In Los Angeles, effective change has been slower in coming. After years of controversy, the Police Commission has wisely voted to disband the LAPD's intelligence division. What should replace it? At a minimum, sound policy requires:

  • A municipal ordinance limiting the conditions under which intelligence investigations of persons with particular political beliefs may be carried out. Suspected or actual criminal behavior rather than ideology or beliefs should govern the gathering of intelligence. A reasonable factual basis should be established before an investigation is launched. Penalties for violation of the ordinance and recompense for those whose rights are infringed on should be specified. Similar investigations by all city agencies should be subject to equivalent restrictions.

  • A clearer definition of types of, and criteria for, initiating and continuing such investigations.

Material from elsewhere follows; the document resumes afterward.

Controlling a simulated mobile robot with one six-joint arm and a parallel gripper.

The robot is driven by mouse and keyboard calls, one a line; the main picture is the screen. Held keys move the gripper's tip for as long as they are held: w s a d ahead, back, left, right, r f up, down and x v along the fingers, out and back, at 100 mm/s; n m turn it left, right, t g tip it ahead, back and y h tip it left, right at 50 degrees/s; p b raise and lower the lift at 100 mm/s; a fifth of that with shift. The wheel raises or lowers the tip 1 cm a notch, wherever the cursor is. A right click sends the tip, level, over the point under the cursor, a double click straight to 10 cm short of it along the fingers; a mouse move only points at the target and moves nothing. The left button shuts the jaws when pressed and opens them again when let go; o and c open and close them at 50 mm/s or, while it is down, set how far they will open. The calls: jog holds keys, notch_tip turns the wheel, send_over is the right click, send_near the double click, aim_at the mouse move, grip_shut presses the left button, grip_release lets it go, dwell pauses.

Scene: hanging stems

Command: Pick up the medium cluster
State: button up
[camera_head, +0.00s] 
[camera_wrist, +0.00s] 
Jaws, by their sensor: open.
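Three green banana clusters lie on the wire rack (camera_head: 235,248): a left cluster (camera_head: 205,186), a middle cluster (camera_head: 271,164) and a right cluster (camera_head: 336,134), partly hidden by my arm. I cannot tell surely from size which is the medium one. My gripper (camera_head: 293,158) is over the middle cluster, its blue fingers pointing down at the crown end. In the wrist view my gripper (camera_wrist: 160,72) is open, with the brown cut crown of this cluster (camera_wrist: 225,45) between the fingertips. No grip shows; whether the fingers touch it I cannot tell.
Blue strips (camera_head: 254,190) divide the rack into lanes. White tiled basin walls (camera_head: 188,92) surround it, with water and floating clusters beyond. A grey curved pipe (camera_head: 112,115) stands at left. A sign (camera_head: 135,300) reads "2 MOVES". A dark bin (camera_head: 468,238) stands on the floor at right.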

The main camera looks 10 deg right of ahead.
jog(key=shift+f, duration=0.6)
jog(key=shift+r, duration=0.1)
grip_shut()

The attorney general's guidelines for FBI domestic-security investigations adopted under President Jimmy Carter — which categorize investigations as "preliminary," "partial" and "full" — might serve as a starting point. Under these guidelines, as the investigation probes more deeply, the criteria become more stringent. Applied in Los Angeles, this would mean that the most intrusive police investigations would require the written approval of the chief of police and judicial warrants when appropriate. Investigations should be subject to periodic review and monthly re-authorization.

  • A semi-annual audit of intelligence activities and a public report. The audit team should consist of sworn personnel and civilians, the latter to be appointed by the Police Commission or the City Council. If the audit uncovered violations of the municipal ordinance, persons whose rights had been violated would have to be notified, and they would have standing to sue for damages.

  • The labeling of all inquiries conducted by the LAPD unit that replaces PDID as First Amendment investigations, as is done in Chicago. This has symbolic meaning, and would continually remind intelligence officers of the special and sensitive nature of their duties.

  • Strict limitations on the retention and dissemination of information. Dissemination must serve a valid law-enforcement purpose and be fully documented. Only criminal intelligence information should be stored in department files. Unverified media reports, anonymous tips and rumors do not belong in files. Nor should personal information, such as political beliefs and sexual preference, be included unless this is directly related to criminal activity. Restrictions would apply whether or not a written file is created.

  • A rule whereby no officer would spend more than four successive years in intelligence work. This would include a presumption against subsequent reassignment to the same division. Nor should new recruits be allowed to do covert intelligence work.

  • Strict prohibition of under-the-cover undercover investigations. Sexual encounters should not be used to gather intelligence.

  • Close and firm supervision of the intelligence-gathering unit, with direct reporting to the chief. The chief must offer visible and unequivocal support for the spirit, as well as the letter, of the laws and policies guiding intelligence investigations. Sound policies are worthless if they are not effectively implemented.
The Los Angeles Police Department's intelligence division has come a long way since its union-busting activities of the 1920s. One hundred cardboard boxes of intelligence files made up partly of newspaper clippings gathering dust in a policeman's garage are more reminiscent of the Keystone Kops than of "1984." However, such comparisons offer no grounds for celebration when fundamental and fragile freedoms are at stake. The police must adhere to the highest imaginable standards, rather than to the lowest.

Effective criminal intelligence is vital to a free society. Striking a balance between our desire for order and our right to liberty is always problematic, and there are no easy solutions to this dilemma. Citizens must be protected from overly zealous enforcers as well as from serious law violators.

Gary T. Marx, a professor of sociology at MIT, is writing a book on police undercover practices. He was raised and educated in Los Angeles.